• Description of the task:
Collect from the data below each line with "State".
───── Supplied data ─────
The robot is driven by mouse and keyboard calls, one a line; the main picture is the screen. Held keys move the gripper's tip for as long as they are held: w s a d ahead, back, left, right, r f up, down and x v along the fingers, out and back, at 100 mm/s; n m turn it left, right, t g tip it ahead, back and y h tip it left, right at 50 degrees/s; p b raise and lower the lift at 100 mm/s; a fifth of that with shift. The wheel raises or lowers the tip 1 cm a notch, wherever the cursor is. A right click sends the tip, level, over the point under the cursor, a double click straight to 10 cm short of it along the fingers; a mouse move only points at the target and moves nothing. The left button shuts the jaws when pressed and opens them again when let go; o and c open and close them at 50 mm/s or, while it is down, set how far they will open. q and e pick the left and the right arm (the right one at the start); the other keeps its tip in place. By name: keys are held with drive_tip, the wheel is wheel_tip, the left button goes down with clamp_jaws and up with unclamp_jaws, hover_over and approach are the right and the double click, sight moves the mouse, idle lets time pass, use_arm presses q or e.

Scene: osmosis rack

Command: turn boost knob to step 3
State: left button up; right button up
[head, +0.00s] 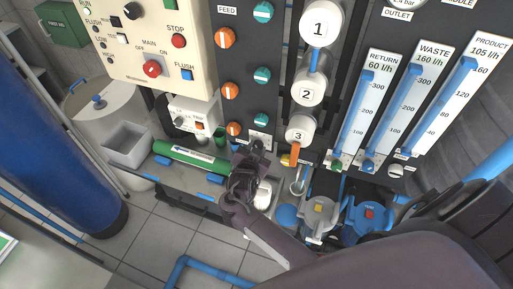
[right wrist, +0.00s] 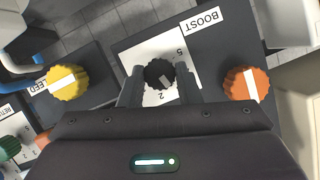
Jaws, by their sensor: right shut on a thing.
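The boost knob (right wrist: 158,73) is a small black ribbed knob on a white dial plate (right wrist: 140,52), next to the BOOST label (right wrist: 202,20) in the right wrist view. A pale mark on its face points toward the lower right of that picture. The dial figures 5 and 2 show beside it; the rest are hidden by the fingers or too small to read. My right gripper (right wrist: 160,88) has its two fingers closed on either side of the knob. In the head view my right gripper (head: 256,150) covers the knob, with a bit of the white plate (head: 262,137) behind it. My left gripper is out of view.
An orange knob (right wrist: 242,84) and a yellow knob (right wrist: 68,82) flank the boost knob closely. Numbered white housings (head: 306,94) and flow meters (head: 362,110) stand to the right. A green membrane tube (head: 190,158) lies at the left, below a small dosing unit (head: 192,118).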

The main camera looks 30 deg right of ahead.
─────
───── Supplied data ─────
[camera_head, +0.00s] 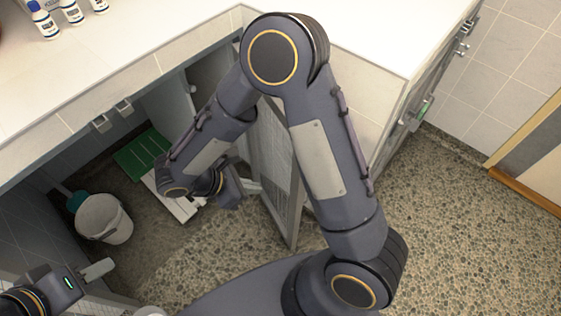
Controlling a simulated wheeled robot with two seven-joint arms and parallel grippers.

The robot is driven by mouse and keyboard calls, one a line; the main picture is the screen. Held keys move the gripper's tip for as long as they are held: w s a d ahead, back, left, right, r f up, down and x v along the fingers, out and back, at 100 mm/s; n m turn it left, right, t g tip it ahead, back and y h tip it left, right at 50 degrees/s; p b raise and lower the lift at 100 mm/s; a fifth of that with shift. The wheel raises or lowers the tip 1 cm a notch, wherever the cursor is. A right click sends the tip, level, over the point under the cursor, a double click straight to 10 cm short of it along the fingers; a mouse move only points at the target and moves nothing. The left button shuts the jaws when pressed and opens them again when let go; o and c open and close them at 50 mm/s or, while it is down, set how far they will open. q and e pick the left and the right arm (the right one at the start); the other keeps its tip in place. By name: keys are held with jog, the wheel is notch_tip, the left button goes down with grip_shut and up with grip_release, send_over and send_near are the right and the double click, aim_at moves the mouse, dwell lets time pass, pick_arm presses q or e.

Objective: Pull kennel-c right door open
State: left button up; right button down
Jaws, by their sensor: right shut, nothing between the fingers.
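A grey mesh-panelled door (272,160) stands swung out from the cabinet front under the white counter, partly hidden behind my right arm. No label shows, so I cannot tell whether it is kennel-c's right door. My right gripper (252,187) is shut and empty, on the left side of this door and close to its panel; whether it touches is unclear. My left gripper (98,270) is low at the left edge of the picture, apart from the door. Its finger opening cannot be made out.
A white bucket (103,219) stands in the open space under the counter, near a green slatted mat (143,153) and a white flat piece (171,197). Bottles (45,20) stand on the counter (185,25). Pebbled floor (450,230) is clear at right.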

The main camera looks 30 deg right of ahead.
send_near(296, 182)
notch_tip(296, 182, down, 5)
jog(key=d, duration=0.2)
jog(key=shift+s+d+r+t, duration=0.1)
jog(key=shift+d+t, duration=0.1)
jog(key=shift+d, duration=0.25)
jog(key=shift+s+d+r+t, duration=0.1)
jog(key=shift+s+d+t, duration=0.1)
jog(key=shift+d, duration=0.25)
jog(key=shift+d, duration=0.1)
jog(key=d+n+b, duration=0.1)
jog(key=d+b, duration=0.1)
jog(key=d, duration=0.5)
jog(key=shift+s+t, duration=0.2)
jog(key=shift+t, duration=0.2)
─────
• Result for this task:
State: left button up; right button up
State: left button up; right button down

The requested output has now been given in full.